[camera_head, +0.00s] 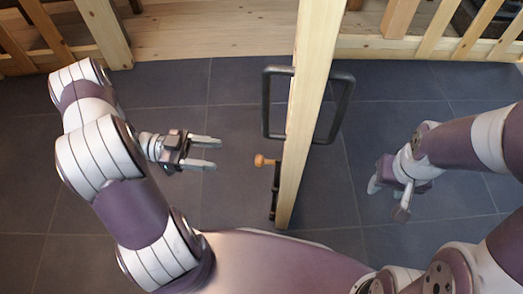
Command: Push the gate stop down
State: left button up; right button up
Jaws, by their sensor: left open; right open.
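A wooden gate (309,90) stands edge-on near the middle of the head view, with dark handles on both sides; the left one (267,104) and the right one (345,100) show. The gate stop (275,188) is a dark vertical rod low on the gate's left face, with an orange-brown knob (263,160) sticking out to the left at its top. The rod's lower end is near the floor; I cannot tell whether it touches. My left gripper (212,154) is open and empty, left of the knob and apart from it. My right gripper (388,200) is open, right of the gate.
The dark tiled floor (235,110) is clear between my left gripper and the gate. The gate separates my two arms.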

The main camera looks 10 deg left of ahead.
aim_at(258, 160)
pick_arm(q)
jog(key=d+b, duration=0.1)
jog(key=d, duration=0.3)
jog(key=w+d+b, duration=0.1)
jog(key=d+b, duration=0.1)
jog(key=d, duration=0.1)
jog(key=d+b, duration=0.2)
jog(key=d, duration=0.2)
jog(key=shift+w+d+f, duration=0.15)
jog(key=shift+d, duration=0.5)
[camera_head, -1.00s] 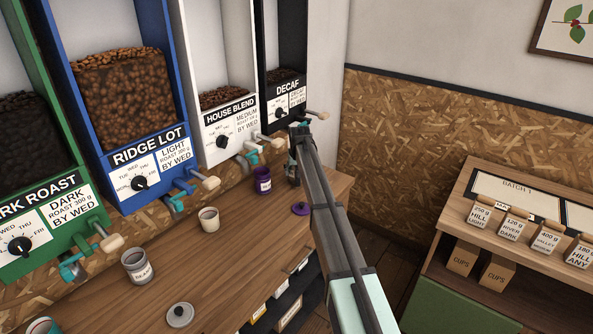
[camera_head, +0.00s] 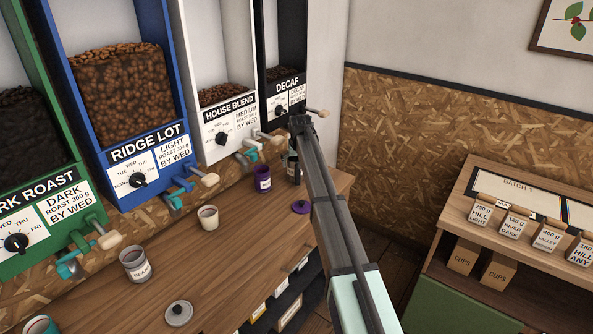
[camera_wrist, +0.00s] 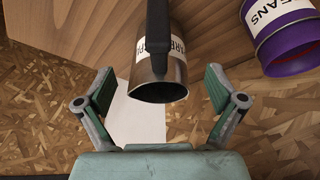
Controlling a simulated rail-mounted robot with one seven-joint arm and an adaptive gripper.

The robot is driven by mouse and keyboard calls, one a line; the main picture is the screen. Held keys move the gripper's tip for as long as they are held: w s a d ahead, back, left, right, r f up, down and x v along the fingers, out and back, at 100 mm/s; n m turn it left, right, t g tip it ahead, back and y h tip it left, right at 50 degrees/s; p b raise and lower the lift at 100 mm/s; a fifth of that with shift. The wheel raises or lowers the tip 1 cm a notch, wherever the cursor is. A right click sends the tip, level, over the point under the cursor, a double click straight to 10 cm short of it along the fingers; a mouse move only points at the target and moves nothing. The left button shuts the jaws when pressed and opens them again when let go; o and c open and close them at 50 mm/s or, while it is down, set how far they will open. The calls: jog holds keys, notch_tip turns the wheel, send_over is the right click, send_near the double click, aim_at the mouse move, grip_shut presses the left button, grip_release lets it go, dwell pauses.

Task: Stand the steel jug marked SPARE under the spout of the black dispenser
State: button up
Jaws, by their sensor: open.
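My gripper (camera_wrist: 160,88) is open, with a finger on each side of the jug's mouth and a visible gap to both. In the head view the jug (camera_head: 292,166) stands on the bench below the black dispenser (camera_head: 286,75) marked DECAF, partly hidden by my arm. That dispenser's spout is hidden behind my arm, so I cannot tell whether the jug is directly under it.
A purple BEANS canister (camera_wrist: 285,35) is close beside the jug; it also shows in the head view (camera_head: 263,180). A purple lid (camera_head: 301,207), a cream cup (camera_head: 208,217), a grey canister (camera_head: 136,264) and a grey lid (camera_head: 179,313) are on the bench (camera_head: 230,265).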

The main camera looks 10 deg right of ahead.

*Stated goal*. Give back all entries exactly. No pictures belong in the copy.

*Expected output*.
[camera_head, +0.00s] 
Command: Push the gate stop down
State: left button up; right button up
Jaws, by their sensor: left open; right open.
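A wooden gate (309,90) stands edge-on near the middle of the head view, with dark handles on both sides; the left one (267,104) and the right one (345,100) show. The gate stop (275,188) is a dark vertical rod low on the gate's left face, with an orange-brown knob (263,160) sticking out to the left at its top. The rod's lower end is near the floor; I cannot tell whether it touches. My left gripper (212,154) is open and empty, left of the knob and apart from it. My right gripper (388,200) is open, right of the gate.
The dark tiled floor (235,110) is clear between my left gripper and the gate. The gate separates my two arms.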

The main camera looks 10 deg left of ahead.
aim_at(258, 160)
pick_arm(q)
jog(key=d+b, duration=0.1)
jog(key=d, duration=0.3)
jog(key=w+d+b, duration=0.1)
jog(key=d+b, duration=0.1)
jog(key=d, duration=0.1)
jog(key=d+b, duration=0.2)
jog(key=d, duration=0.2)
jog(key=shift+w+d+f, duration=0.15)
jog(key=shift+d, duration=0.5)
[camera_head, -1.00s] 
[camera_head, +0.00s] 
[camera_wrist, +0.00s] 
Controlling a simulated rail-mounted robot with one seven-joint arm and an adaptive gripper.

The robot is driven by mouse and keyboard calls, one a line; the main picture is the screen. Held keys move the gripper's tip for as long as they are held: w s a d ahead, back, left, right, r f up, down and x v along the fingers, out and back, at 100 mm/s; n m turn it left, right, t g tip it ahead, back and y h tip it left, right at 50 degrees/s; p b raise and lower the lift at 100 mm/s; a fifth of that with shift. The wheel raises or lowers the tip 1 cm a notch, wherever the cursor is. A right click sends the tip, level, over the point under the cursor, a double click straight to 10 cm short of it along the fingers; a mouse move only points at the target and moves nothing. The left button shuts the jaws when pressed and opens them again when let go; o and c open and close them at 50 mm/s or, while it is down, set how far they will open. The calls: jog holds keys, notch_tip turns the wheel, send_over is the right click, send_near the double click, aim_at the mouse move, grip_shut presses the left button, grip_release lets it go, dwell pauses.

Task: Stand the steel jug marked SPARE under the spout of the black dispenser
State: button up
Jaws, by their sensor: open.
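My gripper (camera_wrist: 160,88) is open, with a finger on each side of the jug's mouth and a visible gap to both. In the head view the jug (camera_head: 292,166) stands on the bench below the black dispenser (camera_head: 286,75) marked DECAF, partly hidden by my arm. That dispenser's spout is hidden behind my arm, so I cannot tell whether the jug is directly under it.
A purple BEANS canister (camera_wrist: 285,35) is close beside the jug; it also shows in the head view (camera_head: 263,180). A purple lid (camera_head: 301,207), a cream cup (camera_head: 208,217), a grey canister (camera_head: 136,264) and a grey lid (camera_head: 179,313) are on the bench (camera_head: 230,265).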

The main camera looks 10 deg right of ahead.

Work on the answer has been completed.